Back in 2020, the BBC wrote:
Turkey's parliament has passed a bill that will allow the government to deploy troops to Libya to intervene in the civil war.
Turkish lawmakers approved the bill on Thursday, with 325 in favour to 184 against.
In a phone call with Turkish President Recep Tayyip Erdogan, US President Donald Trump warned against "foreign interference" in Libya, the White House said.
On Friday, Greece's Prime Minister Kyriakos Mitsotakis, Israeli Prime Minister Benjamin Netanyahu and Cypriot President Nicos Anastasiades warned the deployment of troops to Libya marked "a dangerous threat to regional stability".
In a joint statement, the three leaders also said the bill, which allows for the deployment of non-combat troops to act as advisers and trainers for government forces against Gen Haftar, constituted a gross violation of a UN arms embargo on Libya.
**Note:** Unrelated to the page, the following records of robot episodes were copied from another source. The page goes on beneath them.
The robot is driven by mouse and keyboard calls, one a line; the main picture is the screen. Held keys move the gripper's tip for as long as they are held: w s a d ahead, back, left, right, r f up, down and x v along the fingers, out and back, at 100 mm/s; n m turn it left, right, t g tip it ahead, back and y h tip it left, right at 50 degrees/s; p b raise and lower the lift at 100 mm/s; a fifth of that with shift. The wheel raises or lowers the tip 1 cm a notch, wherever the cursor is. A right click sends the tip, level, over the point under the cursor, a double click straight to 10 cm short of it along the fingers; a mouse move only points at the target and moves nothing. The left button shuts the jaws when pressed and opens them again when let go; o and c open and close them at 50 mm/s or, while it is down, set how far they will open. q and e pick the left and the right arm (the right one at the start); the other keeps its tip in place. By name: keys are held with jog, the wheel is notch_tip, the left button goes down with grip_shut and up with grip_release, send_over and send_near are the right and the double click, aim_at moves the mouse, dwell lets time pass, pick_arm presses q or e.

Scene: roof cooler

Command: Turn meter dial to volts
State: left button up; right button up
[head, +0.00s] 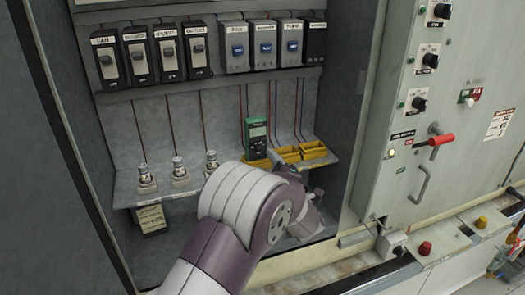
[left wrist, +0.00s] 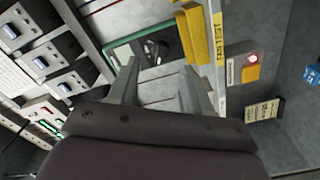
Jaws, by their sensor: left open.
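The green meter (head: 257,137) stands upright on the shelf against the cabinet's back wall, above a yellow tray. In the left wrist view the green meter case (left wrist: 122,42) is beyond my fingers, tilted in the picture. Its dark dial (left wrist: 157,52) shows partly between them; the setting is too small to read. My left gripper (left wrist: 160,78) is open, with one finger on each side of the dial area. I cannot tell whether it touches the meter. In the head view my left arm hides most of that gripper (head: 278,160). My right gripper is not in view.
Yellow trays (head: 313,150) line the shelf beside the meter and also show close to my fingers in the left wrist view (left wrist: 193,38). Several metal-topped posts (head: 180,171) stand left. Switch boxes (head: 237,49) hang above. A panel with a red handle (head: 442,139) is right.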

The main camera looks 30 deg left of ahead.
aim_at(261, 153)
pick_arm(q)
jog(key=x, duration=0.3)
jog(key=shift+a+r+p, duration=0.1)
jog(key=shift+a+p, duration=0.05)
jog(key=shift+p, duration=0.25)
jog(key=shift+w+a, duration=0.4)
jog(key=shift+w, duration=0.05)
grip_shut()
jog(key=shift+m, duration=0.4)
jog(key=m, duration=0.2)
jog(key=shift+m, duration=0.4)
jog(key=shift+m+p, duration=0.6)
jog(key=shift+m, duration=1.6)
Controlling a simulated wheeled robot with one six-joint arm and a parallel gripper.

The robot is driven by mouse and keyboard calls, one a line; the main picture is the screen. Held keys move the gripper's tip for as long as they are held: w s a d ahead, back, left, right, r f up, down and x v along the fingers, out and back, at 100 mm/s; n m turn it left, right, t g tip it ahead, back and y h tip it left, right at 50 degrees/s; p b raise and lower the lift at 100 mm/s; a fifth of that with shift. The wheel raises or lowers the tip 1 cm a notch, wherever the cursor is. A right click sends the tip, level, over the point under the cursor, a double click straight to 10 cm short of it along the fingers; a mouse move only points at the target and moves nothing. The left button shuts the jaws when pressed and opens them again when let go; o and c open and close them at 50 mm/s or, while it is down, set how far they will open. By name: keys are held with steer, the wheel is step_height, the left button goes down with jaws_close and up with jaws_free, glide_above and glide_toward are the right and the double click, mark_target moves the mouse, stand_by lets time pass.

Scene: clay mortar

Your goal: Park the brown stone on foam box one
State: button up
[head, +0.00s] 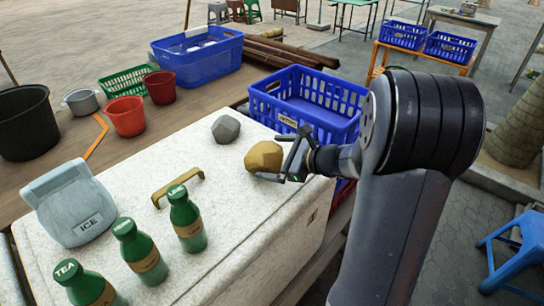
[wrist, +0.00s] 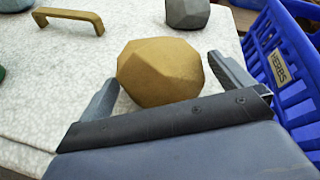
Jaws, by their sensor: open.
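The brown stone (head: 264,157) is a faceted yellow-brown lump at the right part of the white speckled lid of the foam box (head: 140,190). It appears to rest on the lid. My gripper (head: 281,155) is open beside it, low over the lid's right edge. In the wrist view the stone (wrist: 160,71) sits just ahead of and between the two spread fingers (wrist: 165,78). Gaps show at the fingers, though contact on the far side cannot be told. I cannot read a number on the box.
A grey stone (head: 226,129) lies behind. A brown handle (head: 183,183), green bottles (head: 187,220) and a grey ICE jug (head: 67,204) also stand on the lid. A blue crate (head: 308,105) labelled HERBS is close behind my gripper. The lid's front right is clear.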

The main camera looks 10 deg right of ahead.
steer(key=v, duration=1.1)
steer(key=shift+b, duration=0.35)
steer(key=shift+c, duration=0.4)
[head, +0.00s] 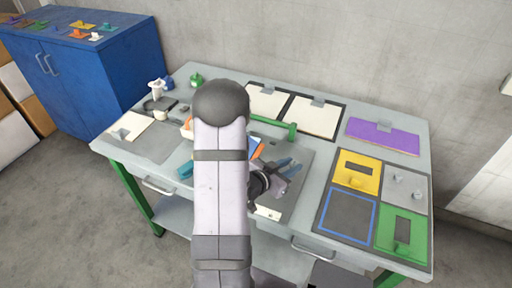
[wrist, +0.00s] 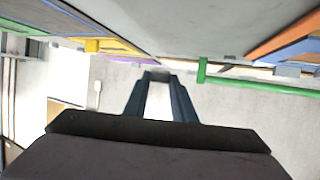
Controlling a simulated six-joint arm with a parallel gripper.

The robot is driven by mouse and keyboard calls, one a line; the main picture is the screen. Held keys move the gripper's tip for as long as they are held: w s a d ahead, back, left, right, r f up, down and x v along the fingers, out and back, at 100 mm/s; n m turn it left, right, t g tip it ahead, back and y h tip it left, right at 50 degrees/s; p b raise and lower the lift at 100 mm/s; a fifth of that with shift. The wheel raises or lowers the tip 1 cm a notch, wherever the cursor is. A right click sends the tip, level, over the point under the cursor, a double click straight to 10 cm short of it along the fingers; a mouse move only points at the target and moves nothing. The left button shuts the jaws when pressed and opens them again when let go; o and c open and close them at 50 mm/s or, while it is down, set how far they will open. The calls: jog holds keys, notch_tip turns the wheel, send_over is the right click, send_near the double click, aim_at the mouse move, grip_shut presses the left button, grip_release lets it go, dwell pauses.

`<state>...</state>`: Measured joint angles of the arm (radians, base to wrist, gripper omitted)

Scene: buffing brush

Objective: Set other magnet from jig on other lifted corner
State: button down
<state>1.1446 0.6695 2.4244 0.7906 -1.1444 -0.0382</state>
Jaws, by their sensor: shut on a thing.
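My gripper (head: 288,166) is over the right part of a grey work board (head: 296,205), right of my arm in the head view. In the wrist view my gripper (wrist: 159,78) has its dark blue fingers shut on a small grey piece (wrist: 158,72), taken as the magnet. The piece is too small to make out further. A blue and orange sheet (head: 257,150) lies partly behind my arm, and its corners are mostly hidden. A white piece (head: 268,213) lies at the board's front edge. I cannot tell which item is the jig.
A green bar (head: 272,125) stands behind the board. Clipped white sheets (head: 309,115) and a purple panel (head: 383,135) lie at the back. Yellow (head: 357,173), grey (head: 403,187) and green (head: 401,232) panels fill the right. A blue cabinet (head: 100,75) stands left.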

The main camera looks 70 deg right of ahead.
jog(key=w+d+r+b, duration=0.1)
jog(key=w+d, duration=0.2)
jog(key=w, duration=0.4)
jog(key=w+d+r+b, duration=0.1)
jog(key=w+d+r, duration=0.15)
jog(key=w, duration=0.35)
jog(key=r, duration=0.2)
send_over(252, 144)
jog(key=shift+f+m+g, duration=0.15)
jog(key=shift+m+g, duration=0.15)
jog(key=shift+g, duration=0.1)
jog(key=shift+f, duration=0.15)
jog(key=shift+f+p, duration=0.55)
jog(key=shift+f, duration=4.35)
Leaving aside the somewhat weird editing by the BBC which only tells us that the authorized mission was for advisers and trainer only in the 6th paragraph, I wonder what the parliamentary setup would be in other countries. To fix the discussion, does the US Congress for instance have to authorize deployment of trainers and advisors by the US Army in some foreign country, or would that be entirely an executive decision?